The hard years of the early 20th century
By the 1900’s Nerja’s fortunes still hadn’t improved after the sugar crop was destroyed by a plagues of insects, a period when many villagers relied on agriculture or fishing, (photo, right) in order to just survive at a subsistence level. In fact the situation was so bad that the town council had to ask the Provincial Calamity Fund for money, to assist the many labourers who were unemployed. Sugar cane was again at the centre of contention when in 1911 there were serious clashes between farmer and sugar producers over its price, and harvesting came to a standstill until the conflict was resolved.
In 1915, in an attempt to generate employment, Mayor Francisco Cantarero Rodríguez opened a new factory, El Progreso, making brown sugar and honey as well as distilling liquors. Francisco had formerly been a master builder and had constructed the El Puente del Águila aqueduct between Nerja and Maro, so later on he created Nerja’s first piped drinking water supply, pumping it from its source at Fuente Santa on the Chillar river. His family name is remembered in Plaza Cantarero where in 1913 he built a family home, which is now a restaurant.
Nerja’s general fortunes continued on the decline during the Spanish Civil War of 1936 to 1939, with its people suffering from much hardship and poverty. The following article, published in Insight Magazine in 2004, is the recollection of one Nerja man, Javier Nuñez, of this time:
The Axarquían years of famine - Christmas 1942
In ‘La Caraj de los Hilos’ (The Box of Threads), a book by local writer Javier Nuñez Yáñez published in 1998, Javier records his childhood during the civil war and the difficult years that followed.

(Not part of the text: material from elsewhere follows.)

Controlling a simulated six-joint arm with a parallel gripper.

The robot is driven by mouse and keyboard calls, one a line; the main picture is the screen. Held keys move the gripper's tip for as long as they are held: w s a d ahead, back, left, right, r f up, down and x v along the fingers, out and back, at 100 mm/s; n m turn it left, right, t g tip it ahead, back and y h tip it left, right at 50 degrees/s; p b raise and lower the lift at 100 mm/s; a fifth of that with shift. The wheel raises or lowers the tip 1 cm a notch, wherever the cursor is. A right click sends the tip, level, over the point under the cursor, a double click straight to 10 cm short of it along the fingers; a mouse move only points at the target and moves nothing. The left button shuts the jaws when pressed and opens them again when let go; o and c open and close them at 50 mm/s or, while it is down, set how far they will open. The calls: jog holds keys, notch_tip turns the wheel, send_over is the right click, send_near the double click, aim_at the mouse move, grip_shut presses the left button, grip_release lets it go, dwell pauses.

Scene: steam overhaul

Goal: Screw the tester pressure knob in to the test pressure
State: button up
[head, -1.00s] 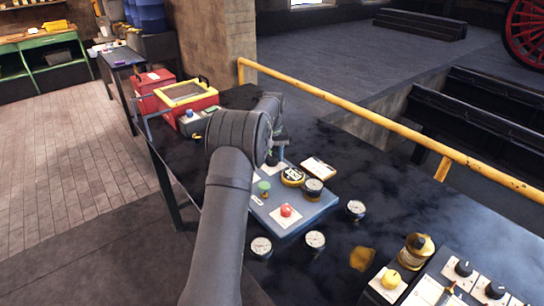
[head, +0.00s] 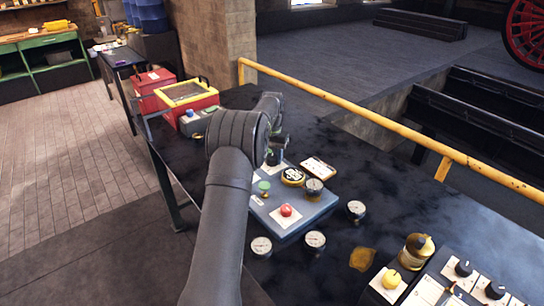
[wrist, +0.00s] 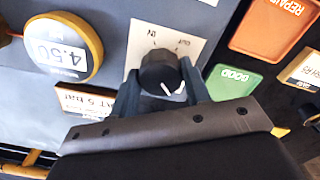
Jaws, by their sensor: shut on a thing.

‘In the Axarquía region, the 1940’s were known as ‘the years of famine’, with 1942 springing to mind as a particularly bad one. The civil war had been over two and a half years but those that had been ‘defeated’ (the Republicans), were still having a terrible time. Most knew someone still in prison or recruited by force to the workers squadrons. Some had fled to neighbouring countries but others had been less lucky and lost their lives.

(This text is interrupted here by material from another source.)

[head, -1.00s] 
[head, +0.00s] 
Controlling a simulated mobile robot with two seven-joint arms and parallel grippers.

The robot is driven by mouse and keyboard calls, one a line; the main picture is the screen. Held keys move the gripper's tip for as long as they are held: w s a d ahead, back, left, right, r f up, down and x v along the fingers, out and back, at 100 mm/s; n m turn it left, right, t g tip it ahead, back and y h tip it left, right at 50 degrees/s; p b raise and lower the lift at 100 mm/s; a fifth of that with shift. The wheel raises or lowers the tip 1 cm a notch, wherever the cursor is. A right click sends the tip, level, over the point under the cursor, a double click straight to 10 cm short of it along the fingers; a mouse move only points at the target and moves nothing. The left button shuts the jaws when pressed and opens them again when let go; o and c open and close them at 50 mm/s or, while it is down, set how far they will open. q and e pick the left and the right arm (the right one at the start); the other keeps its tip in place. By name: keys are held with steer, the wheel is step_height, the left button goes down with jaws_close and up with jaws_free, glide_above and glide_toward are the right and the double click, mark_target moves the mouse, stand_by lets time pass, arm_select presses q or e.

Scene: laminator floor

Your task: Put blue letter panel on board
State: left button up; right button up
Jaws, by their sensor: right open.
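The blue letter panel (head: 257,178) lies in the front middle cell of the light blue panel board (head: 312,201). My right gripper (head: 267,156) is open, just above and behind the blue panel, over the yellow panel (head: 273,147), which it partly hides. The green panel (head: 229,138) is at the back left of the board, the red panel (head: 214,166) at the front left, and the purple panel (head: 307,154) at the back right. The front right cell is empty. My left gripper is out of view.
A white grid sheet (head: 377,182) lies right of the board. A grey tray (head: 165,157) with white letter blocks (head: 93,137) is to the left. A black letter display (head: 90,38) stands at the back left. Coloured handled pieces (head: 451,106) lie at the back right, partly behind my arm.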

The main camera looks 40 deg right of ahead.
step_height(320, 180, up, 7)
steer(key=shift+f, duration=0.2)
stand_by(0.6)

With two of my Uncles in prison, we knew little else but sadness and poverty. Christmas was particularly hard, although we still managed to get together around the family table. Traditionally we had what we called ‘poteje de Nochebuena’, (Christmas Eve stew), cod and chickpeas as a starter followed by pork fillet. As a dessert we had ‘roscos’ (ring shaped cakes made with local wine) and ‘mantecados’ (similar to shortbread).
I can’t remember exactly what we had during the Christmas of 1942 but it would have been a much cheaper affair. Probably a gazpachuelo (hot soup and eggs). The midnight mass was one of the most important nights. The parish priest used to light up the church, and there was a women’s choir that sang carols (Villancios Navideños), after the mass. The church was packed with people, and latecomers had trouble to find seats. That year marked the first Cabalgata de Reyes Magos (Parade of the Three Wise Men). I impersonated Caspar, one of my cousins was Melchor and we had to paint one of our neighbours black to impersonate Baltazar. The three of us rode on horses and with the local wine inside us, I don’t think we were as wise as we should have been.
We were in the years of the so called ‘racionamiento’, (rationing) which had been established two years before. A daily ration for a man consisted of 400 grams of bread, 250 grams of potatoes, 100 grams of pulse (chickpeas, lentils) 50 grams oil, 30 grams sugar, 75 grams cod and 235 grams meat. Children under 14 would receive only 60% of these quantities and women as well as the elderly got just 80%. However these are official figures and the reality was often very different as there was either a shortage of certain foods or no money to buy them. Every family had a ration book (la cartilla de racionamiento), but those with a little extra money could go to the black market (estaperlo) where the price of the goods was a lot higher.
A rural worker lucky enough to have a job earned a salary of 8 pesetas a day*. One piece of bread was 2.5 pesetas; 1 kg of rice – 16 pesetas; chickpeas – 14 pesetas a kilogram; oil 20 – pesetas a litre; and cod (which was not real cod just something similar) – between 10 and 20 pesetas a kilogram. I often wonder how many families were able to prepare a traditional Christmas stew during the years of famine?”
[*Approximate value of 9 euros in 2018]
Caves discovery turns Nerja into Costa del Sol holiday town
Little did the people of Nerja know that their fortunes were soon to change thanks to a group of young boys who discovered the Nerja Caves in the 1950’s.
This marvellous discovery put the town firmly on the tourist map and it has not looked back since.
The first hotel, the Portofino, was built in 1960 followed closely by the Balcón de Europa, and then the Parador in 1965. [Left, Nerja in the early ’60’s – still surrounded by agriculture, but hotels like the one on the Balcón have just started…].
By the 1980’s Nerja experienced a major building boom, and the town we know now really took shape. Today, Nerja is known as the tourist capital of the Axarquía region, and the town’s biggest industry is tourism, with thousand of visitors coming to the Nerja Caves every year.